:: Task objective ::
Repeat exactly, please, the lines that begin at the start of the listing and end at the line holding "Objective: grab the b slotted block".
## Start Record set
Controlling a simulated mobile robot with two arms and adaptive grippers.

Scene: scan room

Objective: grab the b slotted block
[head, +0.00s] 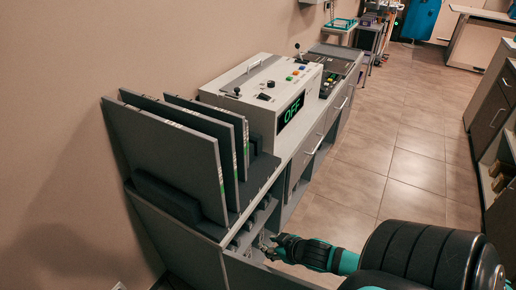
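My right gripper (264,246) is low in the head view, at the open front of the cabinet under the upright grey panels. It is small and partly lost against the shelf parts, so I cannot tell whether it is open, shut or holding anything. Dark slotted holders (168,196) on the cabinet top carry the grey panels (168,150). Small grey parts (243,238) show in the open compartments beside my gripper. I cannot make out a letter b on any of them, so the b slotted block is not identifiable. My left gripper is not in view.
A white control box (262,92) with a green OFF display stands behind the panels, and a dark console (336,68) is beyond it. Drawers with handles (314,143) face the aisle. The tiled floor (385,150) is clear.

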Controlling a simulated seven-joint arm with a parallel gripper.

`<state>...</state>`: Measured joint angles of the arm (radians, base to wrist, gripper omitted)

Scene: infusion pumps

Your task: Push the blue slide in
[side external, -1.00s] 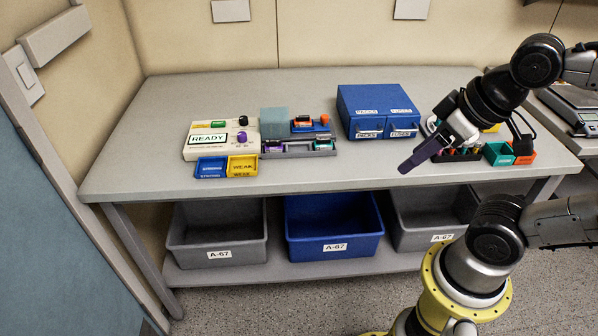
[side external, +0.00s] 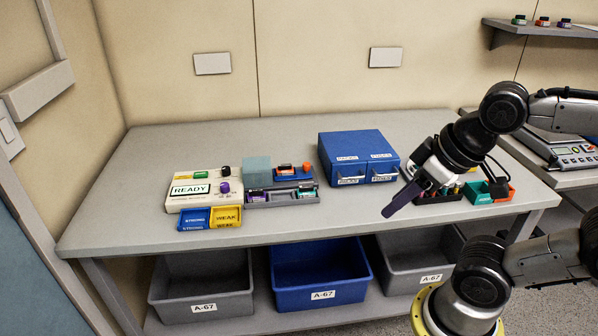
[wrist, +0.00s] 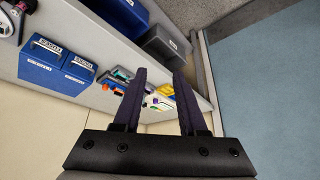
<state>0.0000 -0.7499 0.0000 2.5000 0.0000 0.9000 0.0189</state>
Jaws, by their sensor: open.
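My gripper (side external: 386,212) is up and to the right, in front of the blue drawer box and apart from the slide. Its dark fingers overlap in the side view. In the wrist view my gripper (wrist: 160,72) has its two fingers apart with nothing held. Small coloured parts show behind the fingers there; I cannot tell the slide among them.
A cream READY unit (side external: 194,190) and blue and yellow trays (side external: 209,218) stand left of the pump base. A blue drawer box (side external: 357,158) stands to its right. A dark rack and green and orange bins (side external: 491,195) are near my wrist. The front bench strip is clear.

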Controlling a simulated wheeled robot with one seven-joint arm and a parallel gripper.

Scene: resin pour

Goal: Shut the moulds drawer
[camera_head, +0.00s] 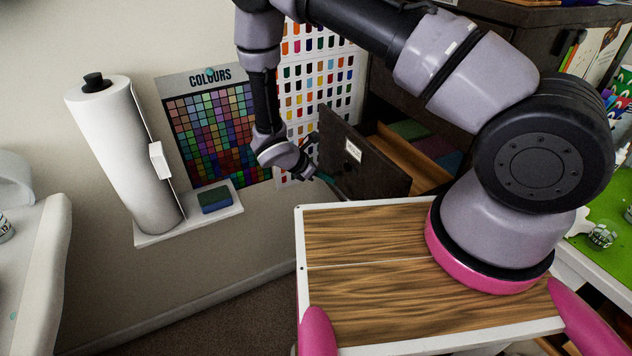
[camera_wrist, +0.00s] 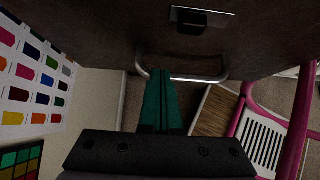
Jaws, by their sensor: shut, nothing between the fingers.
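The moulds drawer (camera_head: 362,172) stands open in the head view, its dark brown front facing left and a small white label on it. Part of its inside shows behind the front, with a wooden divider and coloured contents. In the wrist view the drawer front (camera_wrist: 110,25) fills the top, with a label holder (camera_wrist: 188,20) and a metal bar handle (camera_wrist: 205,79). My gripper (camera_head: 322,177) is at the front's lower left in the head view. Its green fingers (camera_wrist: 160,78) are shut and empty, tips overlapping the handle in the wrist view. I cannot tell whether they touch.
A colour chart (camera_head: 212,125) and a swatch sheet (camera_head: 322,75) hang on the wall beside the drawer. A paper towel roll (camera_head: 125,150) and a green-blue sponge (camera_head: 215,200) are on a white shelf (camera_head: 190,225) at left. A green-topped bench (camera_head: 610,205) is at right.

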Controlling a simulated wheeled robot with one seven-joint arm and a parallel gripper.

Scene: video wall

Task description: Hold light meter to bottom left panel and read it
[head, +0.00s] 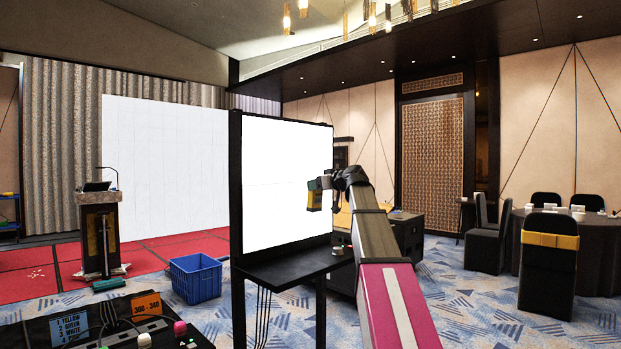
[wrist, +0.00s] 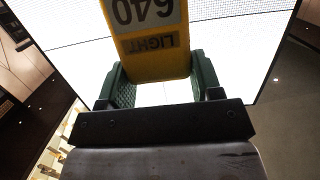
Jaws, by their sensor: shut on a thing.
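The video wall (head: 285,215) is a lit white screen in a dark frame, with faint seam lines between its panels. The light meter (head: 314,196) is yellow with a dark green end. My gripper (head: 326,183) is shut on it, in front of the right part of the screen. In the wrist view the green fingers of my gripper (wrist: 160,78) stand on both sides of the yellow meter (wrist: 155,66). Its white patch shows 640 upside down, above the word LIGHT. The lit panel (wrist: 235,35) lies behind it. I cannot tell whether the meter touches the screen.
A black shelf (head: 290,268) juts out below the screen. A blue crate (head: 196,277) stands on the floor to the left, near a lectern (head: 101,235). A console with labels (head: 145,304) is at the lower left. Chairs and a round table (head: 598,250) are at the right.

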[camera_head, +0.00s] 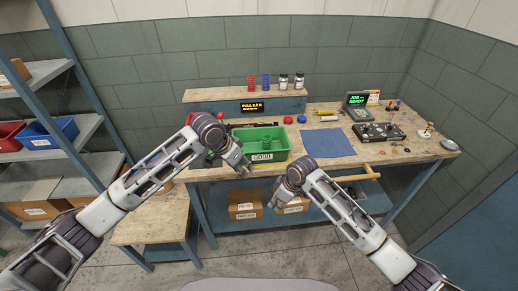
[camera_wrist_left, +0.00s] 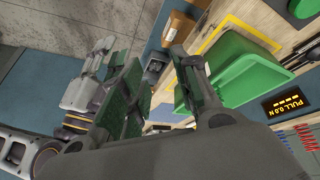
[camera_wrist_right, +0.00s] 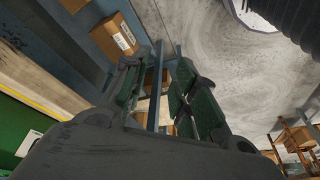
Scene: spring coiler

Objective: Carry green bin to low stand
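The green bin (camera_head: 278,134), labelled GOOD, sits upright on the workbench (camera_head: 222,174), on a yellow-outlined patch near the front edge. Part of its left side is hidden behind my left wrist. The low stand (camera_head: 150,222) is wooden-topped with blue legs, on the floor at left; its visible top is clear. My left gripper (camera_head: 245,169) is open and empty just off the bin's front left corner. In the left wrist view the bin (camera_wrist_left: 245,85) lies right of the open fingers (camera_wrist_left: 155,72). My right gripper (camera_head: 273,207) is open and empty, lower, in front of the bench edge.
A blue mat (camera_head: 328,143) lies right of the bin. A red button (camera_head: 288,120) stands behind it. Cardboard boxes (camera_head: 245,205) sit on the shelf under the bench. A wooden handle (camera_head: 358,177) juts out at the front edge. A shelf rack (camera_head: 45,150) stands at left.

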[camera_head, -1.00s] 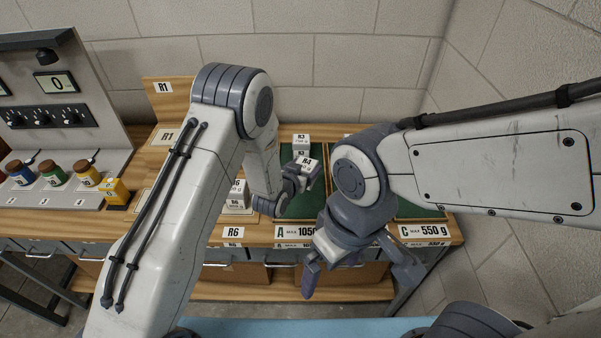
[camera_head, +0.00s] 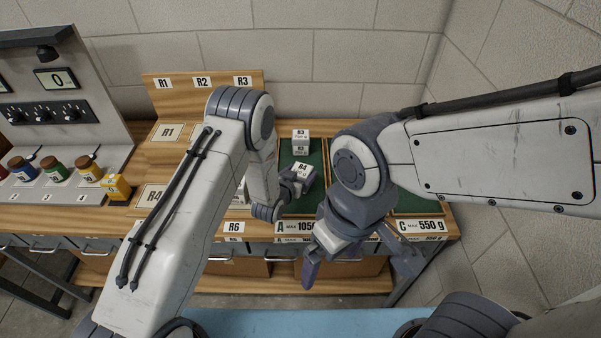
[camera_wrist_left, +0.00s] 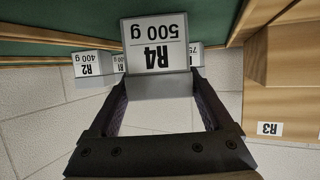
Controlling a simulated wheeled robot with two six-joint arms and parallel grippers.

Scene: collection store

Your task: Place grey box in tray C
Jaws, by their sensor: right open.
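A grey box labelled R4 500 g (camera_head: 303,170) is in my left gripper (camera_head: 293,182), over the green floor of tray A (camera_head: 287,155). In the left wrist view the same box (camera_wrist_left: 157,85) sits between the two fingertips of the left gripper (camera_wrist_left: 162,92), its label upside down there. Tray C (camera_head: 415,203), marked max 550 g, is at the right end of the bench, and my right arm covers much of it. My right gripper (camera_head: 353,262) is open and empty in front of the bench edge.
A grey box labelled R3 (camera_head: 300,136) stands at the back of tray A. Smaller R2 (camera_wrist_left: 90,66) and partly hidden boxes show behind R4 in the wrist view. Jars and a yellow block (camera_head: 117,188) stand at the left. My right arm crosses over the right trays.

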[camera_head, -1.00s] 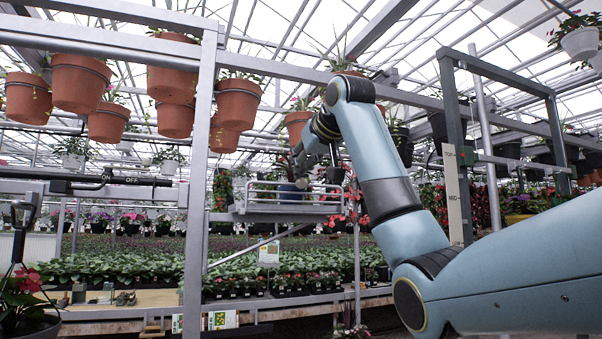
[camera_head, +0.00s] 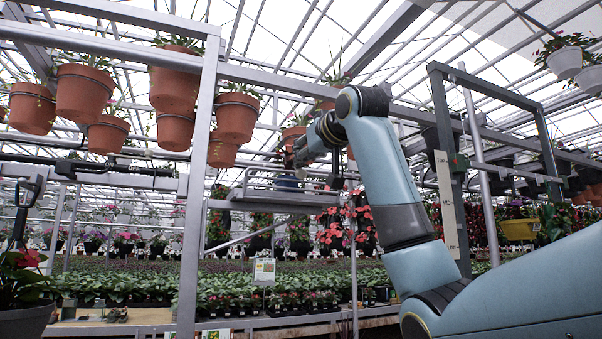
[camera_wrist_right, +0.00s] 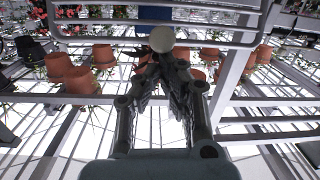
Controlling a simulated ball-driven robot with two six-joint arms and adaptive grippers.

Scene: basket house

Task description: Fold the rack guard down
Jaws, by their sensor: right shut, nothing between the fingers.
## End Record set
:: Solution ::
Controlling a simulated mobile robot with two arms and adaptive grippers.

Scene: scan room

Objective: grab the b slotted block

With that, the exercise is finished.